Yesterday I finally took that picture of the little St.Luke church and the nice new house nearby that fit very nicely in the landscape, from the road above. I’ve been planning to do something about it for years already but the vantage point is such that you can take the shot only with a telephoto, and since I didn’t have one I planned on sending a drone, but I didn’t want to disturb people with it in season, and out of season it was either cloudy or windy, and so for one reason or another it always got postponed.

The crow on top of the church is a nice accidental detail that made me chuckle due to symbolism. 🙂

It feels nice to check those boxes.

I also went to the nearby abandoned hotel that went to ruin after some succession failure after the breakup of Yugoslavia, and the sight is horrifying, because it didn’t just go to ruin like Pripyat, because it was abandoned. No; the locals systematically broke every piece of glass, every piece of furniture, spray-vandalised the walls, and even brought in old car tyres and who knows what other waste to dispose of here. It looks as if the Orcs came and made a point in destroying everything and making it as ugly as possible in a manifestation of their consciousness and choices.

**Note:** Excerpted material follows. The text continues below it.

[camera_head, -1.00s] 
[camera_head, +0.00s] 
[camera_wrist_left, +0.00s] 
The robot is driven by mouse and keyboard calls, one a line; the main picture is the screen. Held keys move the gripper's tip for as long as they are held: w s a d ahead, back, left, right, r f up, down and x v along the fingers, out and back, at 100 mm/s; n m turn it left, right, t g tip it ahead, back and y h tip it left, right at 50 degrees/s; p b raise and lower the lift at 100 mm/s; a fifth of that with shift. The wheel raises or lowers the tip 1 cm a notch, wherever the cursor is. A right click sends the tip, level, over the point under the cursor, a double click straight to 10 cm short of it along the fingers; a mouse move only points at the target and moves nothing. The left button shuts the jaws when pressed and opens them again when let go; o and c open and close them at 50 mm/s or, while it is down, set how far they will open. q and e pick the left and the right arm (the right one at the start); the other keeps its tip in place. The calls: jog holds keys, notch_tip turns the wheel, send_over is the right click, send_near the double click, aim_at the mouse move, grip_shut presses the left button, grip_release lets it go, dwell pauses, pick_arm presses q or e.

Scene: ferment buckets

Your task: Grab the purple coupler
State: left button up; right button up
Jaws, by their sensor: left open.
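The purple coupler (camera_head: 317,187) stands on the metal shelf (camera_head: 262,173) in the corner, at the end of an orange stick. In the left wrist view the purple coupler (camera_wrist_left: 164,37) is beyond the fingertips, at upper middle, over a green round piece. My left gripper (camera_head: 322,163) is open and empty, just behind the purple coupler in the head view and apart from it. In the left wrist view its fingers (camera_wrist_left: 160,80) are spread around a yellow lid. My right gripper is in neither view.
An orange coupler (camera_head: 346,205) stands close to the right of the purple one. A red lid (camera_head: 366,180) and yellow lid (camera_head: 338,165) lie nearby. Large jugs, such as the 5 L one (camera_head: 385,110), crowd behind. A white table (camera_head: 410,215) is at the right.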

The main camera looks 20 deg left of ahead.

It doesn’t look post-apocalyptic, in a sense where nature takes over human cities after humans are gone. I’ve seen such places, where the nature reclaims its own and the feeling is always calm, restful and beautiful. No, this is not like that; there’s a Mad Max post-civilisation look to it, the way things must have felt after the fall of Rome, where the barbarians plundered everything that wasn’t bolted to the walls, and then set the rest on fire, or scrawled some illiterate nonsense on the walls, smeared shit on temple altars, and then gradually used stone from old buildings of forgotten meaning to build their unsophisticated primitive stuff.

That’s why I felt the symbolism of that crow on the church so strongly, as if it were a sign.